Task prompt:
Repeat only the lines running from the beginning of the material through the line that contains "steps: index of".

[Robot episode data]
━━━━
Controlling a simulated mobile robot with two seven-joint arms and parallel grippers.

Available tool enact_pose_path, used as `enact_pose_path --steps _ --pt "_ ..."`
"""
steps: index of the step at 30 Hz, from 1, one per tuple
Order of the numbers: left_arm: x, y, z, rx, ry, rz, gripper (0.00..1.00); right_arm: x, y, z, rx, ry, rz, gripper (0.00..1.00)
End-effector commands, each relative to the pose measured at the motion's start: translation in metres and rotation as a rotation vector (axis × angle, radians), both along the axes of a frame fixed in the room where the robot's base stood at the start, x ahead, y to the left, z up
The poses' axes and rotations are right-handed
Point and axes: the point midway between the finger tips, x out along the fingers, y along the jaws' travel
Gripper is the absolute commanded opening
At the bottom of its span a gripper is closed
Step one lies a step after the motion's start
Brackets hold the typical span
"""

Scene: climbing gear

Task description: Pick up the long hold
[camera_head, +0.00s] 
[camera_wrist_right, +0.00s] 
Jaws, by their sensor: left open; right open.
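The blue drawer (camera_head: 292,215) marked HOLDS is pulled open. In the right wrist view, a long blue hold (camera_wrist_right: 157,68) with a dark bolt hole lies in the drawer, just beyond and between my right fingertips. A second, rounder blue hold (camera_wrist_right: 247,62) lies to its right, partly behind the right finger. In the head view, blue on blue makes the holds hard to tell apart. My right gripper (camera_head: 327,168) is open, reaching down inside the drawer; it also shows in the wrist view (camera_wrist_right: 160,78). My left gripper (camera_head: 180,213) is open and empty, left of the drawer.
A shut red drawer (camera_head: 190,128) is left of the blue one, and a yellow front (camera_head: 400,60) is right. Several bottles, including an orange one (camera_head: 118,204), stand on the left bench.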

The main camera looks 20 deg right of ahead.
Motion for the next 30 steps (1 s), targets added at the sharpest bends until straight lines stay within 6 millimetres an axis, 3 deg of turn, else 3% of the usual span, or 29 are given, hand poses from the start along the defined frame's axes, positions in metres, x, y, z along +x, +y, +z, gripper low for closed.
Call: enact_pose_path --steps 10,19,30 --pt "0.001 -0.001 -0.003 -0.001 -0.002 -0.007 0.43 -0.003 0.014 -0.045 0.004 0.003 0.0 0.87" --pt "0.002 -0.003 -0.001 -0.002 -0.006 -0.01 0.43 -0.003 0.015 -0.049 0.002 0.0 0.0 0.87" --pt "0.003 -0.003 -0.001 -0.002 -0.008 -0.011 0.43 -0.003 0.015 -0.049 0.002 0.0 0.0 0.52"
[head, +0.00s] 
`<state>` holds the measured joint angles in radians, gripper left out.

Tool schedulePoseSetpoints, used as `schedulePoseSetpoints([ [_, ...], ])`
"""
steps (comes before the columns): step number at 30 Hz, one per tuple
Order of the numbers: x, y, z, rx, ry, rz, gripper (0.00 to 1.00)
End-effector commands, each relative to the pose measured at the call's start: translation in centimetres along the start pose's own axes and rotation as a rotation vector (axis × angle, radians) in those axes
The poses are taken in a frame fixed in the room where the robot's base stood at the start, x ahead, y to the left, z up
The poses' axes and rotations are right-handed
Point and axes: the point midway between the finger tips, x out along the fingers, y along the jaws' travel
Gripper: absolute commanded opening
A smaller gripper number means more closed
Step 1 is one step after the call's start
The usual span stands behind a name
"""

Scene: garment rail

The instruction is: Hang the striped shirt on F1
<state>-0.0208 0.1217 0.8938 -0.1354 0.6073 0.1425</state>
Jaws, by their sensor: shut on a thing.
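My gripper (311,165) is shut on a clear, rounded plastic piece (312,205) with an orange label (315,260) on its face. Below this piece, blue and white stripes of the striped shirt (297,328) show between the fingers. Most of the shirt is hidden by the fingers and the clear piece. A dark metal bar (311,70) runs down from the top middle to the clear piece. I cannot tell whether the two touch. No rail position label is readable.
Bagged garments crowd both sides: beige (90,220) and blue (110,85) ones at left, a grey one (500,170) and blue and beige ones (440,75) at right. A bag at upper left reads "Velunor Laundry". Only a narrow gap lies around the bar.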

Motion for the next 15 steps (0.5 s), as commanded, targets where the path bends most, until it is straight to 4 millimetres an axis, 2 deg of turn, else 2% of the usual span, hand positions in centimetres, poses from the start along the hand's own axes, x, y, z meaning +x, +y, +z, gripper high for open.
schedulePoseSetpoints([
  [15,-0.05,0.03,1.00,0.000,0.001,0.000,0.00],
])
━━━━
Completed exercise:
Controlling a simulated mobile robot with two seven-joint arms and parallel grippers.

Available tool enact_pose_path, used as `enact_pose_path --steps _ --pt "_ ..."`
"""
steps: index of the step at 30 Hz, from 1, one per tuple

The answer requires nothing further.